When asked what should happen if the Supreme Court does away with subsidies, 63% of respondents to the Kaiser survey said Congress should take action to correct the language and reinstate them, while 26% said Congress should take no action. Those responses were pretty much along partisan lines, with Democrats and independents favoring action and Republicans against a congressional fix to the situation.
What's at stake
According to the Department of Health and Human Services, as of March 31, 11.7 million people had signed up for health insurance through the various health insurance exchanges, and 10.2 million people had made their first payment on that coverage.
Of those 10.2 million people, roughly 85% of them were getting at least some relief in their premiums via subsidies, including 6.3 million people who signed up for coverage through healthcare.gov.

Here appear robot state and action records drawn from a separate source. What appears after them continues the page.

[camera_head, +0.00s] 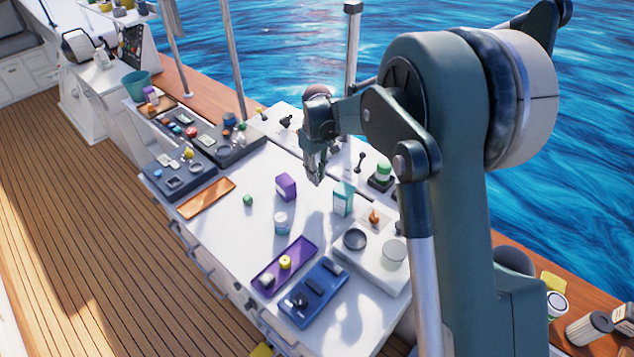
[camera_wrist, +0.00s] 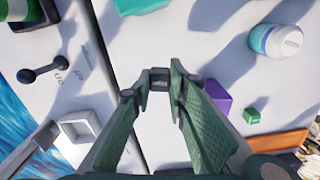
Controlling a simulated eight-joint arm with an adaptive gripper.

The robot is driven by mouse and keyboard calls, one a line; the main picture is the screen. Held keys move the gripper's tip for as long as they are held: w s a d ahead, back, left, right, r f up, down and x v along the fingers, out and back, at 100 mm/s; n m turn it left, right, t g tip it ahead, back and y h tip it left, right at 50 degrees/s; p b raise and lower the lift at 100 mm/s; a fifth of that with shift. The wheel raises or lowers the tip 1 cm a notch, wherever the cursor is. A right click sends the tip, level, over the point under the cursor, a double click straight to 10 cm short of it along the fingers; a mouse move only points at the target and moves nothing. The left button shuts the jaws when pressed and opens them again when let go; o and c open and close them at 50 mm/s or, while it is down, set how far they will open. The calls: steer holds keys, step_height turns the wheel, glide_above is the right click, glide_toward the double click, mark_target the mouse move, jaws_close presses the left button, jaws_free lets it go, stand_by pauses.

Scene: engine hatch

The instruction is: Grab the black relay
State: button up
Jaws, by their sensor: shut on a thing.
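The black relay (camera_wrist: 160,83) is a small dark block between my fingertips in the wrist view. My gripper (camera_wrist: 161,76) is shut on it, with one finger on each side. In the head view my gripper (camera_head: 316,181) points down above the far part of the white worktop, and the relay cannot be made out there. In the wrist view the relay appears over bare white surface; its height above it is hard to tell.
On the white worktop (camera_head: 235,226) stand a purple box (camera_head: 286,187), a teal carton (camera_head: 343,199), a white-and-blue jar (camera_head: 281,222) and a green cube (camera_head: 248,200). An orange tray (camera_head: 206,198), a purple tray (camera_head: 301,253) and a blue tray (camera_head: 326,283) lie around them. A black lever (camera_wrist: 43,70) rises near the gripper.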

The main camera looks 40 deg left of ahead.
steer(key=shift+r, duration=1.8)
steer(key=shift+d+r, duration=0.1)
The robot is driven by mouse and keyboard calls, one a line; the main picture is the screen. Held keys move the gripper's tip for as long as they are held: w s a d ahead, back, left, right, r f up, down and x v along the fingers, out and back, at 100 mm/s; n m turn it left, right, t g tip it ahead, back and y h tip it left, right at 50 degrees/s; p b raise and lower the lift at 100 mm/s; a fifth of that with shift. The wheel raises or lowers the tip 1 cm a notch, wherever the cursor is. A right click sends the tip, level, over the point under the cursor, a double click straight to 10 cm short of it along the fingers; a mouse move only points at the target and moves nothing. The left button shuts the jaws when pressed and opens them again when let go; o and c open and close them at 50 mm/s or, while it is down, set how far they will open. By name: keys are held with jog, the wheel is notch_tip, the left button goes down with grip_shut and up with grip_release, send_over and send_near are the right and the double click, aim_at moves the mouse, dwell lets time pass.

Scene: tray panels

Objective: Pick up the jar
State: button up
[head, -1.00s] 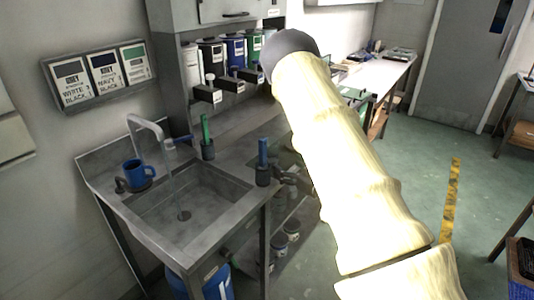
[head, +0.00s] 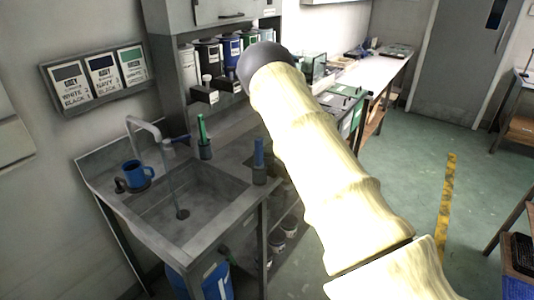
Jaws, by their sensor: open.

Those subsidies are awarded on a sliding scale based on household income relative to the federal poverty level, or FPL. Overall, family earnings that are between 100% and 400% of the FPL qualify for subsidized health insurance coverage.
In 2014, the average monthly premium payment for someone receiving subsidized coverage was $82. Absent that subsidy, the monthly premium payment would surge to nearly $350. In 2015, subsidies appear to be similar as the Department of Health and Human Services reported that the average subsidy totals $272 per month.
If those subsidies are eliminated for those signing up on the federal exchange, then the resulting, much higher monthly payment would likely be a deal breaker for most of these low and middle-income families, causing many to cancel their plans, That, in turn, would drive down revenue at insurers.
Americans' view of the Affordable Care Act remains mixed, with 39% having a favorable view, 42% having an unfavorable view, 19% not knowing how they feel about it. However, it's likely sentiment could change pretty dramatically if the Supreme Court votes in favor of the plaintiffs who oppose Obamacare.
Regardless, it's unclear what -- if any -- action will be taken to reinstate subsidies if they're eliminated. That means Americans and healthcare investors ought to be watching the Supreme Court closely this month for a decision that could cause monthly premiums to spike and effectively erase billions of dollars in annual premium revenue.